# Problem description
The records below must be copied in full; omit the images.

# Supplied data
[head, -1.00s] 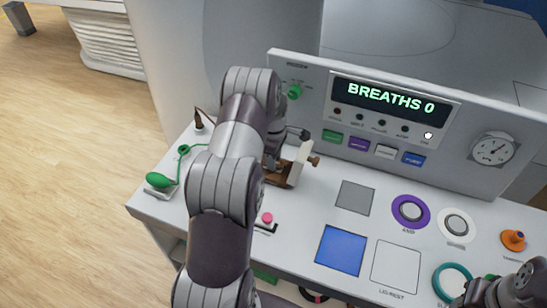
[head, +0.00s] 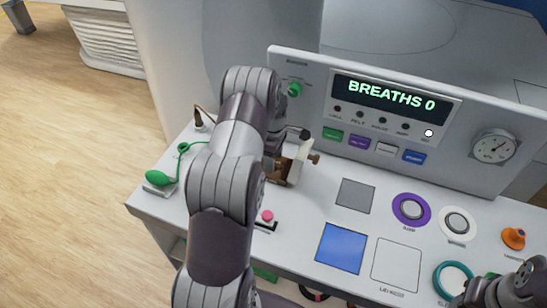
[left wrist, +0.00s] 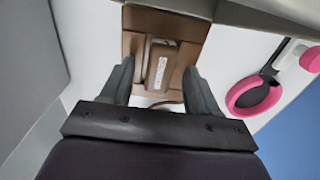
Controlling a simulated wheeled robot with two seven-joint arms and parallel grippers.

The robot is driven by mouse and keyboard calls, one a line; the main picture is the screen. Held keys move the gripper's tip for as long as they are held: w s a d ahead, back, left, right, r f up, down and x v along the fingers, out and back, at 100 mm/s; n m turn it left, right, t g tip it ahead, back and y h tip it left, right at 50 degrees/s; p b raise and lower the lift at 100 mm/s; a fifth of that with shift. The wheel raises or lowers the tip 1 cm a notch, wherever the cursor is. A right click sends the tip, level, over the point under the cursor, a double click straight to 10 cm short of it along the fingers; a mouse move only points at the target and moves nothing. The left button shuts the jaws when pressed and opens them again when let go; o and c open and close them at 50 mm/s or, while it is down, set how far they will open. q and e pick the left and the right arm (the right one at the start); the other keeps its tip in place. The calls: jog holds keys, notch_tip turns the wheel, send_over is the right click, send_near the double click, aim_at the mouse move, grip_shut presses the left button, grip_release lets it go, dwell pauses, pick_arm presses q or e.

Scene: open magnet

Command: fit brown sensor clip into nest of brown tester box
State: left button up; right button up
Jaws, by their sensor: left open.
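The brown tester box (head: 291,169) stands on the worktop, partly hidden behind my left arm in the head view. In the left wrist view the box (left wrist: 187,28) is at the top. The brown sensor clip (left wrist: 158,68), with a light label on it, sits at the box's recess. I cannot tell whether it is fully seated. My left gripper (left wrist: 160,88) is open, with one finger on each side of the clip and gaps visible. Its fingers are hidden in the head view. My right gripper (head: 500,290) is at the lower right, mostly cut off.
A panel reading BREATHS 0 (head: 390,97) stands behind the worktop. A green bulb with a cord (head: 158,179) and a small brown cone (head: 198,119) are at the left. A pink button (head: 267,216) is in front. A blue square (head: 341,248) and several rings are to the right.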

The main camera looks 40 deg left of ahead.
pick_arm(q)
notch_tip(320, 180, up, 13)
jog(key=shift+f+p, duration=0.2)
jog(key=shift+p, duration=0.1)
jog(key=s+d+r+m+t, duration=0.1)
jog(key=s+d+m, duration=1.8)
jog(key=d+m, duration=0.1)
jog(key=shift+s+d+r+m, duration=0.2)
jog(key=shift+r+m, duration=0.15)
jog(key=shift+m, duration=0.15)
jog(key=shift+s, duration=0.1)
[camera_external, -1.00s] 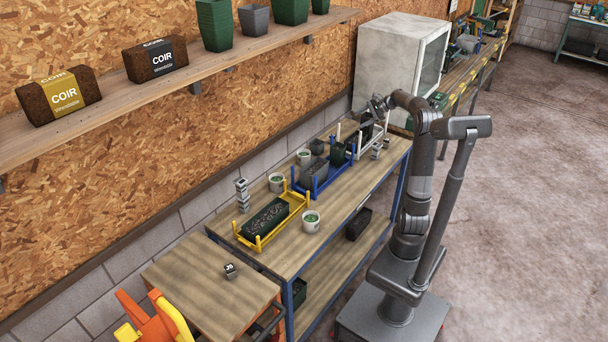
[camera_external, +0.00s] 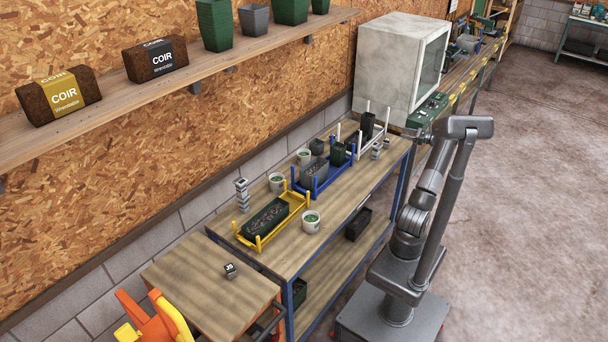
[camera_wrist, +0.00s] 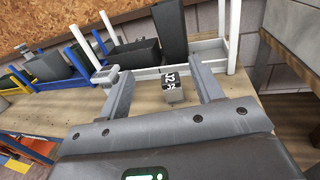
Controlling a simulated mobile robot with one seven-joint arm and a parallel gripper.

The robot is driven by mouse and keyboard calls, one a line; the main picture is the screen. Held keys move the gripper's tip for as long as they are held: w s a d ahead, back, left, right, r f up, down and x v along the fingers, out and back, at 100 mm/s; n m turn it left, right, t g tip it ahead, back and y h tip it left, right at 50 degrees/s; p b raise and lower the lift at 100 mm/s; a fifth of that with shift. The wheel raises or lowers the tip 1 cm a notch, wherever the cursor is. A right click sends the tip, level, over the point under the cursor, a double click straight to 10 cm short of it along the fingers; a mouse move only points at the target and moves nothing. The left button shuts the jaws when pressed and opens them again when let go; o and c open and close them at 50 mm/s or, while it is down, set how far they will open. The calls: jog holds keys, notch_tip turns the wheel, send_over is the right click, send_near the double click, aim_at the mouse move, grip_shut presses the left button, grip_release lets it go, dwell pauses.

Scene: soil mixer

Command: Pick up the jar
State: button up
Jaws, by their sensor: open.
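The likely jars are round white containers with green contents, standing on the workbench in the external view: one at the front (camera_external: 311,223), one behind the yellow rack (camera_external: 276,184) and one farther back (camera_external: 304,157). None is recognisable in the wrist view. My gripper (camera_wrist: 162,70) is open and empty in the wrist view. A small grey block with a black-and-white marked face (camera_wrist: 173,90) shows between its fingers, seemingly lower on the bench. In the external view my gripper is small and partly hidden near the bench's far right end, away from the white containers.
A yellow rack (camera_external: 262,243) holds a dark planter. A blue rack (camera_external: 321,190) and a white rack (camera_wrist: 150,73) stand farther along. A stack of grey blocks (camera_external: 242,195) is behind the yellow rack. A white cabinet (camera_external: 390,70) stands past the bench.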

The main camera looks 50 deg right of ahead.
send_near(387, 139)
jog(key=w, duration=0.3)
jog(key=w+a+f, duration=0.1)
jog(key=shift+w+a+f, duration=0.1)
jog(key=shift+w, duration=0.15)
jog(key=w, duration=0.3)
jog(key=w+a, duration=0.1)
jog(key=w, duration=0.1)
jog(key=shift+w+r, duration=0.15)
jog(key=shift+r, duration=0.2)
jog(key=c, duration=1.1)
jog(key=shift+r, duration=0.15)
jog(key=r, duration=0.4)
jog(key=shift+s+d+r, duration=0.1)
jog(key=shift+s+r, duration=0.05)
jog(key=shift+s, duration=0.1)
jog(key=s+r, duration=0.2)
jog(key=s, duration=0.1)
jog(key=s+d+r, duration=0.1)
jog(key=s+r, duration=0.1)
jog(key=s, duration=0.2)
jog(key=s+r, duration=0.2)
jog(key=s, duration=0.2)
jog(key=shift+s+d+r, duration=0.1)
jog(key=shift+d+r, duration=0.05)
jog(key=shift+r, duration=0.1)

# Solution for this exercise
[head, -1.00s] 
[head, +0.00s] 
[left wrist, +0.00s] 
Controlling a simulated wheeled robot with two seven-joint arms and parallel grippers.

The robot is driven by mouse and keyboard calls, one a line; the main picture is the screen. Held keys move the gripper's tip for as long as they are held: w s a d ahead, back, left, right, r f up, down and x v along the fingers, out and back, at 100 mm/s; n m turn it left, right, t g tip it ahead, back and y h tip it left, right at 50 degrees/s; p b raise and lower the lift at 100 mm/s; a fifth of that with shift. The wheel raises or lowers the tip 1 cm a notch, wherever the cursor is. A right click sends the tip, level, over the point under the cursor, a double click straight to 10 cm short of it along the fingers; a mouse move only points at the target and moves nothing. The left button shuts the jaws when pressed and opens them again when let go; o and c open and close them at 50 mm/s or, while it is down, set how far they will open. q and e pick the left and the right arm (the right one at the start); the other keeps its tip in place. The calls: jog holds keys, notch_tip turns the wheel, send_over is the right click, send_near the double click, aim_at the mouse move, grip_shut presses the left button, grip_release lets it go, dwell pauses, pick_arm presses q or e.

Scene: open magnet

Command: fit brown sensor clip into nest of brown tester box
State: left button up; right button up
Jaws, by their sensor: left open.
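The brown tester box (head: 291,169) stands on the worktop, partly hidden behind my left arm in the head view. In the left wrist view the box (left wrist: 187,28) is at the top. The brown sensor clip (left wrist: 158,68), with a light label on it, sits at the box's recess. I cannot tell whether it is fully seated. My left gripper (left wrist: 160,88) is open, with one finger on each side of the clip and gaps visible. Its fingers are hidden in the head view. My right gripper (head: 500,290) is at the lower right, mostly cut off.
A panel reading BREATHS 0 (head: 390,97) stands behind the worktop. A green bulb with a cord (head: 158,179) and a small brown cone (head: 198,119) are at the left. A pink button (head: 267,216) is in front. A blue square (head: 341,248) and several rings are to the right.

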The main camera looks 40 deg left of ahead.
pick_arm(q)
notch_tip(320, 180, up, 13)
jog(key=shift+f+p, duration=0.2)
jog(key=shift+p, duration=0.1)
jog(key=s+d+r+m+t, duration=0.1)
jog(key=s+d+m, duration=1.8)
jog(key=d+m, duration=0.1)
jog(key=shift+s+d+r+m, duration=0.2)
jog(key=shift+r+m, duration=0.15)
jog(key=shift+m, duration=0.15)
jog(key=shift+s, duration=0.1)
[camera_external, -1.00s] 
[camera_external, +0.00s] 
[camera_wrist, +0.00s] 
Controlling a simulated mobile robot with one seven-joint arm and a parallel gripper.

The robot is driven by mouse and keyboard calls, one a line; the main picture is the screen. Held keys move the gripper's tip for as long as they are held: w s a d ahead, back, left, right, r f up, down and x v along the fingers, out and back, at 100 mm/s; n m turn it left, right, t g tip it ahead, back and y h tip it left, right at 50 degrees/s; p b raise and lower the lift at 100 mm/s; a fifth of that with shift. The wheel raises or lowers the tip 1 cm a notch, wherever the cursor is. A right click sends the tip, level, over the point under the cursor, a double click straight to 10 cm short of it along the fingers; a mouse move only points at the target and moves nothing. The left button shuts the jaws when pressed and opens them again when let go; o and c open and close them at 50 mm/s or, while it is down, set how far they will open. The calls: jog holds keys, notch_tip turns the wheel, send_over is the right click, send_near the double click, aim_at the mouse move, grip_shut presses the left button, grip_release lets it go, dwell pauses.

Scene: soil mixer

Command: Pick up the jar
State: button up
Jaws, by their sensor: open.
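The likely jars are round white containers with green contents, standing on the workbench in the external view: one at the front (camera_external: 311,223), one behind the yellow rack (camera_external: 276,184) and one farther back (camera_external: 304,157). None is recognisable in the wrist view. My gripper (camera_wrist: 162,70) is open and empty in the wrist view. A small grey block with a black-and-white marked face (camera_wrist: 173,90) shows between its fingers, seemingly lower on the bench. In the external view my gripper is small and partly hidden near the bench's far right end, away from the white containers.
A yellow rack (camera_external: 262,243) holds a dark planter. A blue rack (camera_external: 321,190) and a white rack (camera_wrist: 150,73) stand farther along. A stack of grey blocks (camera_external: 242,195) is behind the yellow rack. A white cabinet (camera_external: 390,70) stands past the bench.

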The main camera looks 50 deg right of ahead.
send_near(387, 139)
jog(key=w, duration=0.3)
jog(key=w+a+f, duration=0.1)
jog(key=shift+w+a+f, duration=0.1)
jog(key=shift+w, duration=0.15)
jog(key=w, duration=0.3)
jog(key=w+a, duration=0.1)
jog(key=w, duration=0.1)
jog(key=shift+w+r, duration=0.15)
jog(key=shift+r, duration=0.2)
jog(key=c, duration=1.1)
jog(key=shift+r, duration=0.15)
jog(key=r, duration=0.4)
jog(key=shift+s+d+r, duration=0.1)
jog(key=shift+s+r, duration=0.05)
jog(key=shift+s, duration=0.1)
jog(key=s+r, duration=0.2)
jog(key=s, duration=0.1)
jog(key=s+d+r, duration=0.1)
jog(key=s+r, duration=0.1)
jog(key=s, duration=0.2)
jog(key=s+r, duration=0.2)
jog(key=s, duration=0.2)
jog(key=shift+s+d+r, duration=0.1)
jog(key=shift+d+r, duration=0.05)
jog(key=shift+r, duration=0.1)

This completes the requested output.